▶ **PROBLEM DESCRIPTION**: Report back each line of the records that contains the string "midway".

* * * * *

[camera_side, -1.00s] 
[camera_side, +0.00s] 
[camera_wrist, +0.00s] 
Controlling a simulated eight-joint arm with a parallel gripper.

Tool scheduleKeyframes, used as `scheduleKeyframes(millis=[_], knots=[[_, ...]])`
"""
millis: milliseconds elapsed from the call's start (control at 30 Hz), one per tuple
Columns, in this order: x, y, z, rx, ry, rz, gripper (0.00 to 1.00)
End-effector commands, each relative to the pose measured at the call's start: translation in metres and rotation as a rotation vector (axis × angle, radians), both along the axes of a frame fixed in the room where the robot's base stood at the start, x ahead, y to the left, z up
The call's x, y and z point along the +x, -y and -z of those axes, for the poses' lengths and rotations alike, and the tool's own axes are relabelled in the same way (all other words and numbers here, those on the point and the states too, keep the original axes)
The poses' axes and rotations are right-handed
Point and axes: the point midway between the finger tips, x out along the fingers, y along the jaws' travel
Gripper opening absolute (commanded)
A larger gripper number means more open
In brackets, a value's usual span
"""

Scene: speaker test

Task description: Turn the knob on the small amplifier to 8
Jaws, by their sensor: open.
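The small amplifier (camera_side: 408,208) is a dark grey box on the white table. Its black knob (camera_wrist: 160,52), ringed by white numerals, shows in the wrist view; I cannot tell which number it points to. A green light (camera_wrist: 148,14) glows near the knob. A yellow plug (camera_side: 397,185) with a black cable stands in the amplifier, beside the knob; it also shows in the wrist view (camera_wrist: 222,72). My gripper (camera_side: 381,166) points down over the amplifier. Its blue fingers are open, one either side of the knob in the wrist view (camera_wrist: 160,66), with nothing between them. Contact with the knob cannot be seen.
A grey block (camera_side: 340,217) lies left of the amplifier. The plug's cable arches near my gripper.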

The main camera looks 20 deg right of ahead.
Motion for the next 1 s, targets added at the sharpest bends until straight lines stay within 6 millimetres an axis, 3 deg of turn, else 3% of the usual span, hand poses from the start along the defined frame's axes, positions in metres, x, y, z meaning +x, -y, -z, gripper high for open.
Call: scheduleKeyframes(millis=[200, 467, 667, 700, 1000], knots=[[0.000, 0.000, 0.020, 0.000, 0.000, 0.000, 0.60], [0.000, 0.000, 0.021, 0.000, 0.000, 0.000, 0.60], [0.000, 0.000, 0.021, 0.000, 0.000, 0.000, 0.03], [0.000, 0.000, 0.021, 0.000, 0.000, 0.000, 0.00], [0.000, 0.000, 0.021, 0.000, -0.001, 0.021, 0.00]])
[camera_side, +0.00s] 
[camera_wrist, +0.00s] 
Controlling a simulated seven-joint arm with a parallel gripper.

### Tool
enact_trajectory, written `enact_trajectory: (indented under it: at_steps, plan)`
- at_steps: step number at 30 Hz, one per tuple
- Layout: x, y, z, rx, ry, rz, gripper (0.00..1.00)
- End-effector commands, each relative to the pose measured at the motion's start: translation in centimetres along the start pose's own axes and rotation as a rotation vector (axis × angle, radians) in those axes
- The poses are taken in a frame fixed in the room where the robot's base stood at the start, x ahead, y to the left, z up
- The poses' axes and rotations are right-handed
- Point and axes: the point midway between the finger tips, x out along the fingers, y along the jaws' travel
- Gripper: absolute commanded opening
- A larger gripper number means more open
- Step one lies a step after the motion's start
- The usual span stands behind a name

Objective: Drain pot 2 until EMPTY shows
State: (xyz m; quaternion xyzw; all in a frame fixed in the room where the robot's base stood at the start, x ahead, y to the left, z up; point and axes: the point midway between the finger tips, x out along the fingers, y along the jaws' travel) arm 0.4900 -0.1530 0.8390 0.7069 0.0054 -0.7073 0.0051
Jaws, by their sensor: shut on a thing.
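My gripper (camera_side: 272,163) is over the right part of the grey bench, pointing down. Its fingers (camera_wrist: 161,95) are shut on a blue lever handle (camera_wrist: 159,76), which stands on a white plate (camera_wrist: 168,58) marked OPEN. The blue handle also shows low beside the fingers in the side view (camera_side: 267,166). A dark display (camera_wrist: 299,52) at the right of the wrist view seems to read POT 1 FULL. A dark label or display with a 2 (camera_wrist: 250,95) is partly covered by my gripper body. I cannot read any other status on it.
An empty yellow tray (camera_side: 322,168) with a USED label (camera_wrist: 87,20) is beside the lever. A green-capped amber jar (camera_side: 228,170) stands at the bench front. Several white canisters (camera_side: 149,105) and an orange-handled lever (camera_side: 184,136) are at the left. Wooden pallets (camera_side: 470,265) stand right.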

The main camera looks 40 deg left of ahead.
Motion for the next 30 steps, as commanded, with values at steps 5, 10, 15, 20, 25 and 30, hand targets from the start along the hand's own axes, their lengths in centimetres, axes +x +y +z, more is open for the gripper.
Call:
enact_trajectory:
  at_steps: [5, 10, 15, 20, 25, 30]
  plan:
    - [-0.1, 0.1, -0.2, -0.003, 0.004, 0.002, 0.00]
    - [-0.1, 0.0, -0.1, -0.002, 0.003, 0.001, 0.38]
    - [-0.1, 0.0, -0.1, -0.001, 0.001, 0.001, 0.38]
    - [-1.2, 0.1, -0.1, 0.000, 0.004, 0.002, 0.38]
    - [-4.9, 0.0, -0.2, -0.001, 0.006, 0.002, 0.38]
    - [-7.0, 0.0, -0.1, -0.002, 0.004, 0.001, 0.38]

* * * * *

▶ **RESULT**:
Point and axes: the point midway between the finger tips, x out along the fingers, y along the jaws' travel
- Point and axes: the point midway between the finger tips, x out along the fingers, y along the jaws' travel
State: (xyz m; quaternion xyzw; all in a frame fixed in the room where the robot's base stood at the start, x ahead, y to the left, z up; point and axes: the point midway between the finger tips, x out along the fingers, y along the jaws' travel) arm 0.4900 -0.1530 0.8390 0.7069 0.0054 -0.7073 0.0051

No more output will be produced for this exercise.